■ Objective
Look through the entries below and count the lines with the word "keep" in them; give only the number.
===== Input for this task
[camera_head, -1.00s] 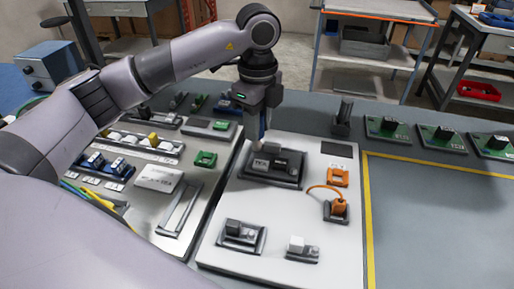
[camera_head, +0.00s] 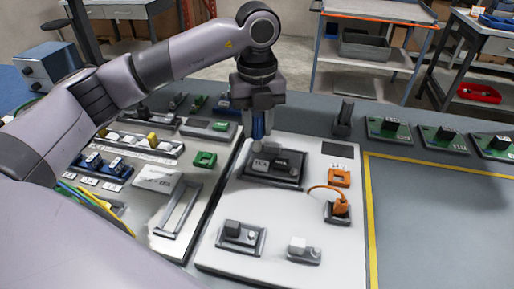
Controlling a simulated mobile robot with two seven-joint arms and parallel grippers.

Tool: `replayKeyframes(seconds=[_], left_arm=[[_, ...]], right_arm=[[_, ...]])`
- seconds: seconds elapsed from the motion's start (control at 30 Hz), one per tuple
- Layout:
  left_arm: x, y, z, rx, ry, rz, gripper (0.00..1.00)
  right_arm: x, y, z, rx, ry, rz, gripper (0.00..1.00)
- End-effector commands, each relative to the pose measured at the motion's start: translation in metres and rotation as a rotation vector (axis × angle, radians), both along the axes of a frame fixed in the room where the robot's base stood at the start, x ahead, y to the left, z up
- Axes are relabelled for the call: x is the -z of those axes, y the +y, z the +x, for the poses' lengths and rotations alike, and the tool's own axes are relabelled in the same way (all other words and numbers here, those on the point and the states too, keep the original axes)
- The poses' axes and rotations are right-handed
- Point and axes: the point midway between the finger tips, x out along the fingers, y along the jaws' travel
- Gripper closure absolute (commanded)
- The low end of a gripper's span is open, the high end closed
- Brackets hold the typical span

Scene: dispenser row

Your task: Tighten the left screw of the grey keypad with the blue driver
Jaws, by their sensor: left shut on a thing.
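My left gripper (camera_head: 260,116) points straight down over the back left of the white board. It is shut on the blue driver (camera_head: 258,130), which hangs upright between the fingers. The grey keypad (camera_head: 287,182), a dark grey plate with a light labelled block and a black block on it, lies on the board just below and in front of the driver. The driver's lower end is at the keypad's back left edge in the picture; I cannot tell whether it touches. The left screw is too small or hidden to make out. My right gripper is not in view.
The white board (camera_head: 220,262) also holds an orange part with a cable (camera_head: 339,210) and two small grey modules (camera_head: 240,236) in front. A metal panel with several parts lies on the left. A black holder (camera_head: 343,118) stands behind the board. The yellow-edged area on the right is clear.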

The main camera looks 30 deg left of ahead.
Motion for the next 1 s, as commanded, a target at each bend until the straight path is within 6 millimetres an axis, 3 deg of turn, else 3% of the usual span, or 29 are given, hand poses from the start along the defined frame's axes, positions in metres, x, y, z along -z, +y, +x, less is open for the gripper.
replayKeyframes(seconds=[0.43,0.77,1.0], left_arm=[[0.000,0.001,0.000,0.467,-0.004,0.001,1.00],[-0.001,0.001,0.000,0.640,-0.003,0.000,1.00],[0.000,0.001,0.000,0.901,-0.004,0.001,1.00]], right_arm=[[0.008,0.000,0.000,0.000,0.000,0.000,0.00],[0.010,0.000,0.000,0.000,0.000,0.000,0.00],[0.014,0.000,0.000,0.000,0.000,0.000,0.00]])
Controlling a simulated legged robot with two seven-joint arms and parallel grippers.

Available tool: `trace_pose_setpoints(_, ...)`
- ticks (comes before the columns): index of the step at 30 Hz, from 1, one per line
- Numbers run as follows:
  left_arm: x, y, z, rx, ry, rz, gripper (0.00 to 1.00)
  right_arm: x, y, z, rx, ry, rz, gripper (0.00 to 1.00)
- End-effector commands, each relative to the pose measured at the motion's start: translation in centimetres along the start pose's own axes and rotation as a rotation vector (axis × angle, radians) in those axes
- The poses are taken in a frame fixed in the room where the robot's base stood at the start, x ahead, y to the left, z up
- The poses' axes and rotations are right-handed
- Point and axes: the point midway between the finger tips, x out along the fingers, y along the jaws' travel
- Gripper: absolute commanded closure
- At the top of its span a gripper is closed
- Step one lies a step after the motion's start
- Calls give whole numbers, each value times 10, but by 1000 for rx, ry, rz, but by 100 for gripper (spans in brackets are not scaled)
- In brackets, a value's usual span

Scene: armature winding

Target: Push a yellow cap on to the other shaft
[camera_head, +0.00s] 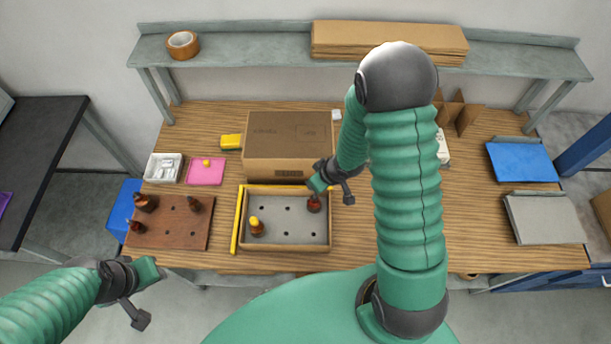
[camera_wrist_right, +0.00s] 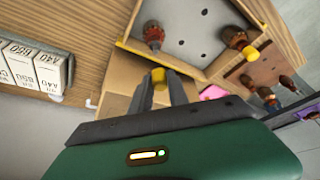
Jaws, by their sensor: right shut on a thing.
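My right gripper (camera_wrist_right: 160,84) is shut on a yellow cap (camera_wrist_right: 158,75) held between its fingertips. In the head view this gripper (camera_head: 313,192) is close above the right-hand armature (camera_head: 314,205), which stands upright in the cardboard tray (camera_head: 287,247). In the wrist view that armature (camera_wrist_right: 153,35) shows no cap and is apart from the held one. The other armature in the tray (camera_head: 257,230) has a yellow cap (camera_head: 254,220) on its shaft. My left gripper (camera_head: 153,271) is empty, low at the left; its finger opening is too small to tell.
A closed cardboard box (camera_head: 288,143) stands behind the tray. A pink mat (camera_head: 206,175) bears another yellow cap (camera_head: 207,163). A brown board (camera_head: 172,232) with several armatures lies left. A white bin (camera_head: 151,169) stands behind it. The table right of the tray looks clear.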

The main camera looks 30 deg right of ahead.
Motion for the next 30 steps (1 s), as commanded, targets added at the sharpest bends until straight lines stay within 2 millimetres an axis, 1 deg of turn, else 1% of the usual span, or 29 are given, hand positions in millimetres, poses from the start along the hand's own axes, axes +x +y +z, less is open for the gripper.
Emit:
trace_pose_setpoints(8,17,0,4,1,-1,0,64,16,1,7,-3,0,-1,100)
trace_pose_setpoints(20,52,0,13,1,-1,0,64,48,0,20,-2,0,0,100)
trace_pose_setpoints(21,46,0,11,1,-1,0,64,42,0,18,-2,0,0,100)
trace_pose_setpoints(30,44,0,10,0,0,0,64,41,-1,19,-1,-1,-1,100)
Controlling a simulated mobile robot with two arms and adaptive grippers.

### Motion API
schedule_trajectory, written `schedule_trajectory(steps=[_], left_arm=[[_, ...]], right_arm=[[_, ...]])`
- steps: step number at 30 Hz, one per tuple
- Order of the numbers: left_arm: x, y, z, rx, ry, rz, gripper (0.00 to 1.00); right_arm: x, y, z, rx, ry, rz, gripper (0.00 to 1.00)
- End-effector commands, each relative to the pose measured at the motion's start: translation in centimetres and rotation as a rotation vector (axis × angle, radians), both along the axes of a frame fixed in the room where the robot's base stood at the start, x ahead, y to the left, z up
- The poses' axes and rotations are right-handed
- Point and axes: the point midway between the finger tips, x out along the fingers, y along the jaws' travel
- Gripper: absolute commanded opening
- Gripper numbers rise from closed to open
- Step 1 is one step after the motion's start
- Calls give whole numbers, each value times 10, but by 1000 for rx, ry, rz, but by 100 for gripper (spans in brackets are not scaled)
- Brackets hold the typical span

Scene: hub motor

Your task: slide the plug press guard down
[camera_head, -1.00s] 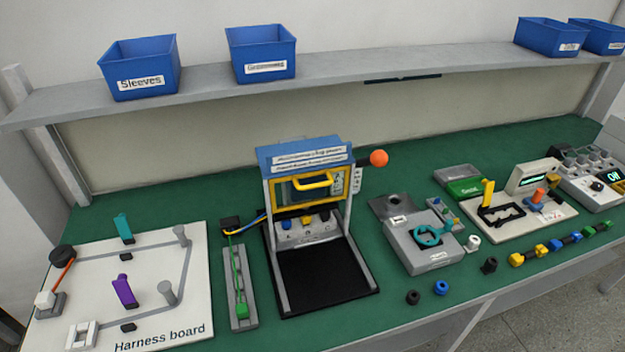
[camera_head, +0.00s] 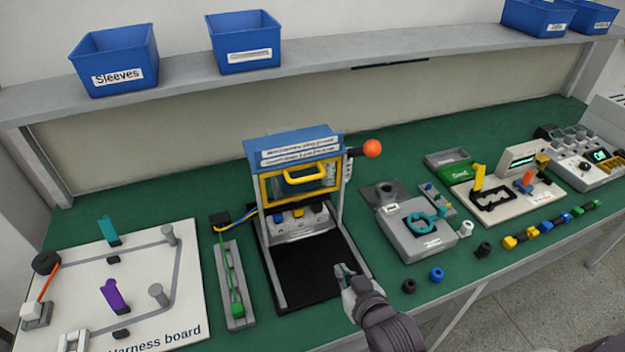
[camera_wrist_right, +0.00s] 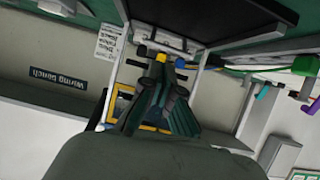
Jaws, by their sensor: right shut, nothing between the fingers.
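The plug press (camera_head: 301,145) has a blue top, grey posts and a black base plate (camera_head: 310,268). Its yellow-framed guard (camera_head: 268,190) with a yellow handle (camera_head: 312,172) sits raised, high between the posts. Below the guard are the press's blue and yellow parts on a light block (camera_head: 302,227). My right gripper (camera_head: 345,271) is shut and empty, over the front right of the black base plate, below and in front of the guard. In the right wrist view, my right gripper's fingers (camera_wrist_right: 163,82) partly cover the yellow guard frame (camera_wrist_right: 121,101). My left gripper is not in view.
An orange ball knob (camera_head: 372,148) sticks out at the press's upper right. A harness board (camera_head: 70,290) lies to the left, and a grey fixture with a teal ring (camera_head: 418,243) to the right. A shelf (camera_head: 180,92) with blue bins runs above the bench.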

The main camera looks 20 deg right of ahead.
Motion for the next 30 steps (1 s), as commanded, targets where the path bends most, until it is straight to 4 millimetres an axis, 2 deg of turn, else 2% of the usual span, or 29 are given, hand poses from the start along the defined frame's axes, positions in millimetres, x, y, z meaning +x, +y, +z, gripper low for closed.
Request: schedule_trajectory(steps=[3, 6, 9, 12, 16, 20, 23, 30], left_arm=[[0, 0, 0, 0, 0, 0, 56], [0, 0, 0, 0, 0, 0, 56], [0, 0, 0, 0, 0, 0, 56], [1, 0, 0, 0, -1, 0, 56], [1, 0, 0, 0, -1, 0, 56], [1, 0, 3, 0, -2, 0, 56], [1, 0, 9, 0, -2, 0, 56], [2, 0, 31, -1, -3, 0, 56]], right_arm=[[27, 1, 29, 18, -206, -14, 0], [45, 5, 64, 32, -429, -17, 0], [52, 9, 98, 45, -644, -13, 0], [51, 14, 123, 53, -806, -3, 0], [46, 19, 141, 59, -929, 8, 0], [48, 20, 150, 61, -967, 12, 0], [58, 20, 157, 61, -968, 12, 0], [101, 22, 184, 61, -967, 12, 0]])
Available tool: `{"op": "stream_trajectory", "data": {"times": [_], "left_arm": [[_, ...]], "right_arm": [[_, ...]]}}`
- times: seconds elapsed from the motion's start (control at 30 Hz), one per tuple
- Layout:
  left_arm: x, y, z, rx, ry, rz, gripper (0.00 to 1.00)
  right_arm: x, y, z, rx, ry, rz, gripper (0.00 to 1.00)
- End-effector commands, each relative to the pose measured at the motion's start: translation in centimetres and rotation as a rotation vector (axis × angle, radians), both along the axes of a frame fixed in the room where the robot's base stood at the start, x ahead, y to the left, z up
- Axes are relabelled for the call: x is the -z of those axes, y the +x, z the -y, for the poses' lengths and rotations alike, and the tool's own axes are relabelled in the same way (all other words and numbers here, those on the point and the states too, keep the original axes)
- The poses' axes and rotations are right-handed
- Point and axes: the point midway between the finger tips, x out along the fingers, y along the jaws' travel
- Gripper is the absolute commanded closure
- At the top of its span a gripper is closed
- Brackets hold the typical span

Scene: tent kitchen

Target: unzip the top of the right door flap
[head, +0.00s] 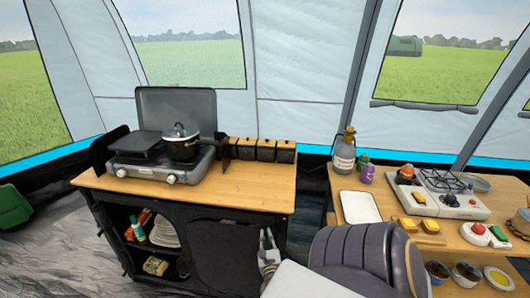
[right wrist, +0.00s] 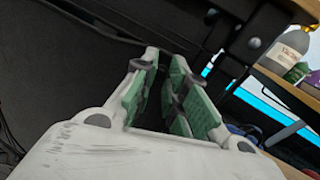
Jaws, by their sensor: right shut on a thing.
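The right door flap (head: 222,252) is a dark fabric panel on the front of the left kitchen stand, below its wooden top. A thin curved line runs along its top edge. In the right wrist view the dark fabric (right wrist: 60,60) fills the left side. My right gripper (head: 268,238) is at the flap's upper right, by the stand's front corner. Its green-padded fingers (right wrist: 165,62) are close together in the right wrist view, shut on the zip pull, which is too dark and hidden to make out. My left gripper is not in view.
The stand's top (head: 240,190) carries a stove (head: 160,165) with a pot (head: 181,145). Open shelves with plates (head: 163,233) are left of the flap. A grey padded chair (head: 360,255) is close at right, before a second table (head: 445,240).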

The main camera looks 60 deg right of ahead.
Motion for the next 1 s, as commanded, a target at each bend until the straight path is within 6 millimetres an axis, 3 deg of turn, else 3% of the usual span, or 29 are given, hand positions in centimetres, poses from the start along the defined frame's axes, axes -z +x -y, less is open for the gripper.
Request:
==========
■ Full answer
2